Check pupils’ understanding. Checking pupil’s understanding at each point helps pupils learn material with fewer errors 

Constant checking of pupils’ understanding means the teacher knows that pupils are ready to move on to the next step and prevents pupils from making errors, misunderstanding or carrying misconceptions into their future learning. It helps teachers know if key knowledge needs reteaching. 

Provide scaffolds for difficult tasks. Provide pupils with temporary supports and scaffolds to help them when they learn difficult tasks. 

Provide pupils with a framework to support their understanding. Sequencing is key. Scaffolds can then be gradually removed as pupils’ understanding and fluency grows. We use modelling, teachers thinking aloud, using e.g. cue cards, checklists, worked examples and models.  We also anticipate commonly made errors or misconceptions in the scaffold tasks and reduce the chances of pupils making the same mistakes. 

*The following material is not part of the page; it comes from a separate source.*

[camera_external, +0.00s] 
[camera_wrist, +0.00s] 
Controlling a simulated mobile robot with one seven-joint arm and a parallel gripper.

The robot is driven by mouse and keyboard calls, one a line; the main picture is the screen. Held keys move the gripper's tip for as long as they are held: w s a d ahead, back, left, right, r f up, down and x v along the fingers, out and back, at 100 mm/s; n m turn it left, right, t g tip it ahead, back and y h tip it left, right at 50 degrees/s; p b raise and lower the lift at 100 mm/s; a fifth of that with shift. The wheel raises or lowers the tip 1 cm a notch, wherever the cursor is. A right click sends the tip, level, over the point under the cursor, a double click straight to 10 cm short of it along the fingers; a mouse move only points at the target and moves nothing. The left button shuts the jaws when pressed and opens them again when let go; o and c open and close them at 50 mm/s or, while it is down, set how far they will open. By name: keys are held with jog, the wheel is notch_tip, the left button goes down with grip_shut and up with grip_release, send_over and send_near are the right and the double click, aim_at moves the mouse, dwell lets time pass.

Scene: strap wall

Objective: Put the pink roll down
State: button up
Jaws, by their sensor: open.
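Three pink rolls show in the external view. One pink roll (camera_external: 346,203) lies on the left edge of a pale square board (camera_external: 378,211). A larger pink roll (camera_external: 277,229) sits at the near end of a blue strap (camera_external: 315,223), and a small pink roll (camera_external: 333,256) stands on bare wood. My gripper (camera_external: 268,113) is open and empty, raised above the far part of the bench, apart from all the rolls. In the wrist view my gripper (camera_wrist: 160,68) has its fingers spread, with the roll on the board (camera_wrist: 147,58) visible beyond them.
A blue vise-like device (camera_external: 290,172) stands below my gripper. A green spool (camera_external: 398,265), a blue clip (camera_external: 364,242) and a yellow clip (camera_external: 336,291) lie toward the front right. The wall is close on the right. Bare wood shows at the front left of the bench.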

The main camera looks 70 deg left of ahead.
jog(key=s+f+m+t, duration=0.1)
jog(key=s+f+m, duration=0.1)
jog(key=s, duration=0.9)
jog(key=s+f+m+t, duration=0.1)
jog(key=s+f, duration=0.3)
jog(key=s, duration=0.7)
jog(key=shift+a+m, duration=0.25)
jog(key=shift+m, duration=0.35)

Require and check pupils’ independent practice. Pupils need extensive, successful independent practice for knowledge and skills to become automatic.  "Over Learning"

Independent practice means there are opportunities for pupils to work with little or no assistance. Independent practice should be used after scaffolded, guided practice. That is, when pupils are already competent in a task, they should be expected to practise the task independently to become fluent and retrieve knowledge automatically. Independent practice should cover the same topic covered in guided practice as pupils need to be fully prepared for it.